Sowans is a Scottish dish made with the starch of inner husk of oats. It is typically prepared by soaking the husks, straining them, and separating the solids from the strained liquid, which are cooked in water with salt to make a creamy gruel called Sowans. Sowans has been an inexpensive source of nutrition for common people in Scotland. Similar dishes made with oats were prepared in Britain in the past where they have become obsolete.

 

 

Ingredients and Preparation

The dish is made with oat husks, water and salt.

 

It is typically prepared by soaking the oat husks in lukewarm water for about a week, in which time they ferment and acquire a sour taste. The liquid is then separated by straining, and the sids are crushed by hand to extract as much of the solids as possible. This liquid is then allowed to stand so that the solids collect at the bottom. When the dish is to be prepared, the liquid is discarded and these solids are cooked with fresh water and salt to obtain a thick, creamy consistency.

 

In old times, some people conserved the sediments for preparing Sowans by changing its water regularly. Others also dried them and cut them into cubes for future use.

 

 

Serving

Sowans is served hot, like a porridge. It is sometimes served with butter. Thinned Sowans was sometimes served as a drink in the past, often one containing whiskey.

 

 

Related Dish

Sucan, Llymru and Wash Brew are names for similar dishes which have been prepared in various parts of Britain in the past. They were prepared by soaking oat husks in water and allowing them to sour, after which the liquid was strained and boiled to a creamy consistency. The resulting dish was allowed to cool and set, and then it was served with cold milk in bowls, and was traditionally supposed to be swallowed without chewing.

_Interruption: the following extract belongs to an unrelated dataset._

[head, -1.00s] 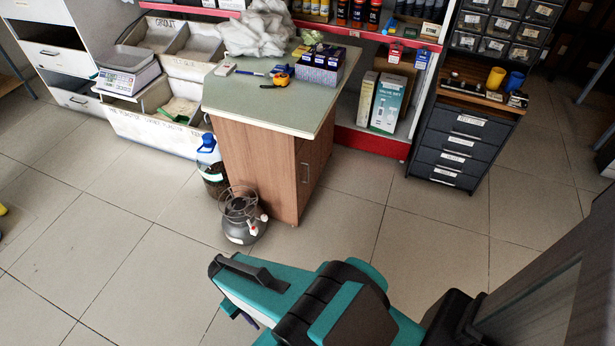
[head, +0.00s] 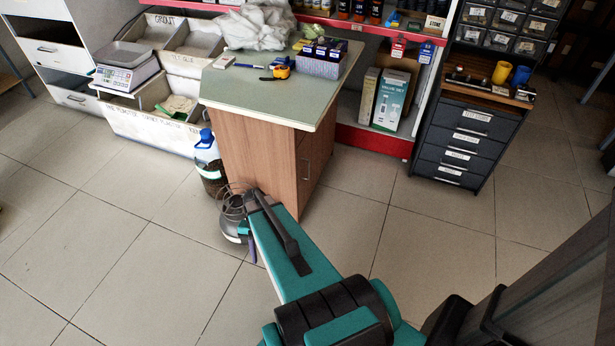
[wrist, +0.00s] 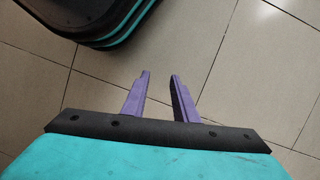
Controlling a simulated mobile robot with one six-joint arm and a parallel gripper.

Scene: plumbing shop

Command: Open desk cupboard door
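The desk (head: 256,150) is a wooden cabinet with a pale green top. Its cupboard door is on the right side face (head: 315,160), with a slim vertical metal handle (head: 306,171). The door looks shut. My arm reaches toward the desk's lower front in the head view and hides part of the floor there. My gripper is mostly hidden in the head view, with a purple bit showing at the arm's far end. In the wrist view my gripper (wrist: 159,78) has two purple fingers apart, with nothing between them but floor tiles.
A gas burner (head: 234,210) and a water bottle (head: 208,160) stand on the floor at the desk's left front. A dark drawer unit (head: 462,145) stands to the right. Boxes (head: 391,98) sit on the red-edged shelf. Tiled floor (head: 345,225) right of the desk is clear.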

Sugar and added flavor could be mixed into the dish before setting.

 

 

Trivia

  • Christmas Eve, which is observed on the 24th of December in Scotland, as in many other countries across the globe, is also called 'Sowans Nicht'. It is considered to have got its name from the 'Sowans' dish which was eaten on this day.
  • Marian McNeil, in his account of the Boer War, describes how a Scottish soldier kept his garrison alive by making Sowans with the contents from his horse's food box.